COLLECTED MATERIAL:
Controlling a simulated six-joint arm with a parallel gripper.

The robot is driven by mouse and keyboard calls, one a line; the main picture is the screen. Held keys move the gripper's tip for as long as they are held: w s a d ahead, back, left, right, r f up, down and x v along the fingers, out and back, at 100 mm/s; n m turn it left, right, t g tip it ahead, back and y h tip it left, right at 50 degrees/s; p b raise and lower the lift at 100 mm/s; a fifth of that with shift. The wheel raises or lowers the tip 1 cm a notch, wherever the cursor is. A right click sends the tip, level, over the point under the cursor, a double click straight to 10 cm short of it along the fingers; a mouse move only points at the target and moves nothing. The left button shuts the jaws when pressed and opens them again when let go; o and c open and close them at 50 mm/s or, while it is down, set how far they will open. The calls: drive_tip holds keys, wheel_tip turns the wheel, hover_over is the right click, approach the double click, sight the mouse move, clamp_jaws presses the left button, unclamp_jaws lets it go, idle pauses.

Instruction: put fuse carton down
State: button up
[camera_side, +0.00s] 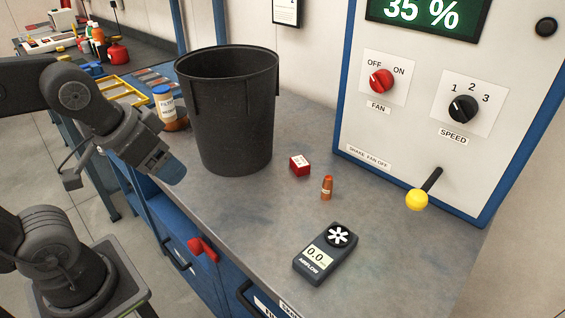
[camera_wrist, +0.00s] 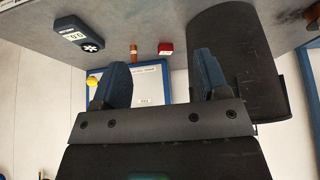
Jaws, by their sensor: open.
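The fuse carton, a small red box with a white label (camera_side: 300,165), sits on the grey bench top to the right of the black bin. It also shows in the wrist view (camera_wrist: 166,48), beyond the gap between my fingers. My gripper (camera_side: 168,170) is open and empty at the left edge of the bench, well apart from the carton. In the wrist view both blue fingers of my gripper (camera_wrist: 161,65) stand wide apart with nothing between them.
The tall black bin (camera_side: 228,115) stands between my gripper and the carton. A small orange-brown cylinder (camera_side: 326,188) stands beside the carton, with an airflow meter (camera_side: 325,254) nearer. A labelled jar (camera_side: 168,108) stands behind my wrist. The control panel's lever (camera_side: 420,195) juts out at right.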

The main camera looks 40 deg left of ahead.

DIRECTIVE: Please write out all the data again word for word, but not the pictures.

TASK ANSWER:
Controlling a simulated six-joint arm with a parallel gripper.

The robot is driven by mouse and keyboard calls, one a line; the main picture is the screen. Held keys move the gripper's tip for as long as they are held: w s a d ahead, back, left, right, r f up, down and x v along the fingers, out and back, at 100 mm/s; n m turn it left, right, t g tip it ahead, back and y h tip it left, right at 50 degrees/s; p b raise and lower the lift at 100 mm/s; a fifth of that with shift. The wheel raises or lowers the tip 1 cm a notch, wherever the cursor is. A right click sends the tip, level, over the point under the cursor, a double click straight to 10 cm short of it along the fingers; a mouse move only points at the target and moves nothing. The left button shuts the jaws when pressed and opens them again when let go; o and c open and close them at 50 mm/s or, while it is down, set how far they will open. The calls: drive_tip holds keys, wheel_tip turns the wheel, hover_over is the right click, approach the double click, sight the mouse move, clamp_jaws presses the left button, unclamp_jaws lets it go, idle pauses.

Instruction: put fuse carton down
State: button up
[camera_side, +0.00s] 
[camera_wrist, +0.00s] 
Jaws, by their sensor: open.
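The fuse carton, a small red box with a white label (camera_side: 300,165), sits on the grey bench top to the right of the black bin. It also shows in the wrist view (camera_wrist: 166,48), beyond the gap between my fingers. My gripper (camera_side: 168,170) is open and empty at the left edge of the bench, well apart from the carton. In the wrist view both blue fingers of my gripper (camera_wrist: 161,65) stand wide apart with nothing between them.
The tall black bin (camera_side: 228,115) stands between my gripper and the carton. A small orange-brown cylinder (camera_side: 326,188) stands beside the carton, with an airflow meter (camera_side: 325,254) nearer. A labelled jar (camera_side: 168,108) stands behind my wrist. The control panel's lever (camera_side: 420,195) juts out at right.

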The main camera looks 40 deg left of ahead.

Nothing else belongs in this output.